[START]
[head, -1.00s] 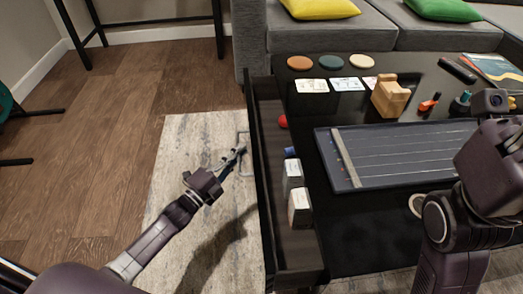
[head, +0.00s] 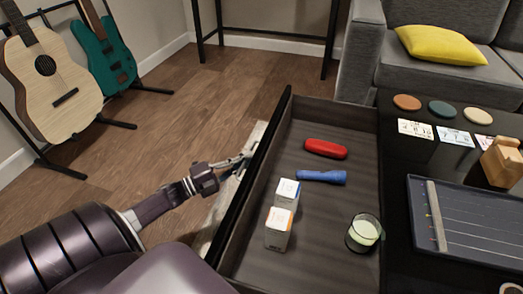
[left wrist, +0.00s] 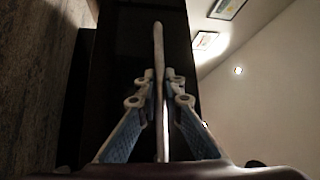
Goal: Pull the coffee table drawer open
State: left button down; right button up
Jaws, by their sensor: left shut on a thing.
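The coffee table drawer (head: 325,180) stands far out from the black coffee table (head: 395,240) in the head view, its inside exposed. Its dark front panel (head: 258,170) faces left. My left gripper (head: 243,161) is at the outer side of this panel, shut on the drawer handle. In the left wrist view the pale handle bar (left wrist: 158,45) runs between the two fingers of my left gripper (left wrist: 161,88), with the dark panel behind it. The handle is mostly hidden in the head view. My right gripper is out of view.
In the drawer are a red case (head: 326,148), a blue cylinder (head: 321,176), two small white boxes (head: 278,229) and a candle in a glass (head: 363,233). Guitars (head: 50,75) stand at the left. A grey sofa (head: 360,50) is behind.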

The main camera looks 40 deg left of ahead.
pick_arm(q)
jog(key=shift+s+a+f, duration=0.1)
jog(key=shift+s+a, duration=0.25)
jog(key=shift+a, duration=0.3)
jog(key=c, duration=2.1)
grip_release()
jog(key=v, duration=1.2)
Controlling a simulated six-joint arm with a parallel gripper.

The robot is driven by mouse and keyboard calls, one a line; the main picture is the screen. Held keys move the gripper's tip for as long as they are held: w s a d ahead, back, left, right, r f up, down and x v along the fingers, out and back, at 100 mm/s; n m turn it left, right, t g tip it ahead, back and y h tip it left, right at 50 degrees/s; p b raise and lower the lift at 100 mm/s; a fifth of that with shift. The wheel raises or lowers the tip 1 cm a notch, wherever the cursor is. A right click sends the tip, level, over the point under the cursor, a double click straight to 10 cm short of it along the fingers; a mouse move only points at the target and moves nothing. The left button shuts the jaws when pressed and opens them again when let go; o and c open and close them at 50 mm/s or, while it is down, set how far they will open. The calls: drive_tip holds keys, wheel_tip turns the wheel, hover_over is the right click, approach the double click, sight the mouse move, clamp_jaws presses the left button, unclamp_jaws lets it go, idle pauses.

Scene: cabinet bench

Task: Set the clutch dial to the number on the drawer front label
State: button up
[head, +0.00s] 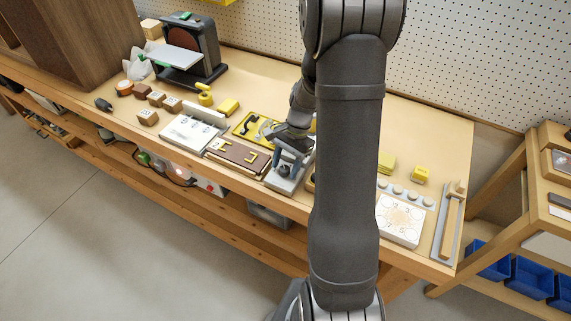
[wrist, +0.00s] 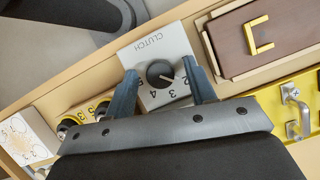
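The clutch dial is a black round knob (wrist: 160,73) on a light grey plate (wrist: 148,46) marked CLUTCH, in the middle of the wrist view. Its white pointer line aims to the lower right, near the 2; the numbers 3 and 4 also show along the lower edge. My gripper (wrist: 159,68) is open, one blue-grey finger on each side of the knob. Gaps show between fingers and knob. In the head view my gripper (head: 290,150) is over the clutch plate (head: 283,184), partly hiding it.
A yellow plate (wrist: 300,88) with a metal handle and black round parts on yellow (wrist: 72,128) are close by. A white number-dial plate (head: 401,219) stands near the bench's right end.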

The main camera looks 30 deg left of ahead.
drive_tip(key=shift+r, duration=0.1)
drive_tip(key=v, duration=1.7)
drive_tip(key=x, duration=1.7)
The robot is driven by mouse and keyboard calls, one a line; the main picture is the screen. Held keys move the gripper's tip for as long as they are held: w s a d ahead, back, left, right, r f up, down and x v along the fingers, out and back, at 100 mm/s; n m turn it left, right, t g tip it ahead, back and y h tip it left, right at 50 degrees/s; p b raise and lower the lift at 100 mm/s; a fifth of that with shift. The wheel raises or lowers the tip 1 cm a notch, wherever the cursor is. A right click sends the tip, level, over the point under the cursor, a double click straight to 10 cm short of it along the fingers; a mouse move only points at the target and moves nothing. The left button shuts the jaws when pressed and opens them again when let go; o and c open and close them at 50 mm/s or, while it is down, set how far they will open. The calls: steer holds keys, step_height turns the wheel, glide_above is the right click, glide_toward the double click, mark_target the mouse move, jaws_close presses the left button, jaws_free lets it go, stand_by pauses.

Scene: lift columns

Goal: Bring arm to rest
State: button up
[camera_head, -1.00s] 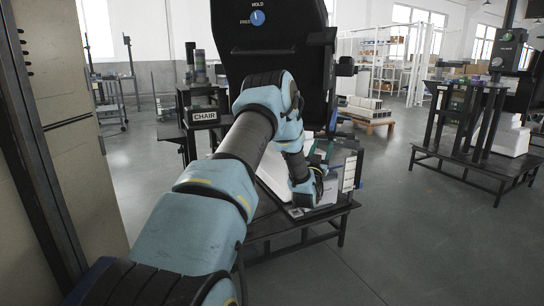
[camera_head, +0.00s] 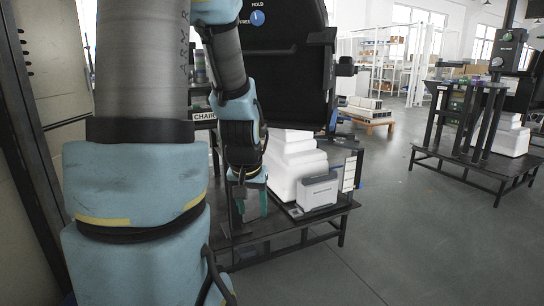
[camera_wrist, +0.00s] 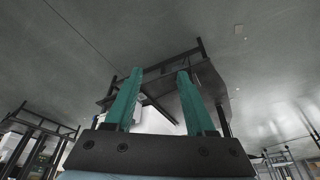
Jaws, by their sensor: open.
[END]
▸ **To be done**:
Pull out all lines from the entries above in which the word "Scene" appears.

▸ **Result**:
Scene: cabinet bench
Scene: lift columns

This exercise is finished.